**WORK TO BE COMPLETED:** Include the line containing "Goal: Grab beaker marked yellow" and every line after it up to the end of the material below; reproduce them exactly and drop the pictures.

**SOURCE MATERIAL:**

· · · · ·

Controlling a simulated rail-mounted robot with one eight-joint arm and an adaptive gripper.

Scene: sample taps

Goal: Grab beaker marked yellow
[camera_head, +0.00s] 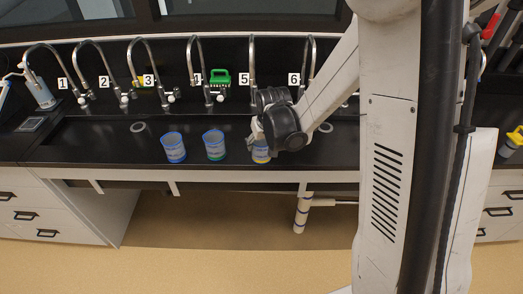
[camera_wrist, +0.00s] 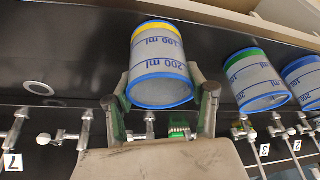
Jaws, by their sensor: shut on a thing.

· · · · ·

**RESULT OF THE EXERCISE:**
Goal: Grab beaker marked yellow
[camera_head, +0.00s] 
[camera_wrist, +0.00s] 
Jaws, by their sensor: shut on a thing.

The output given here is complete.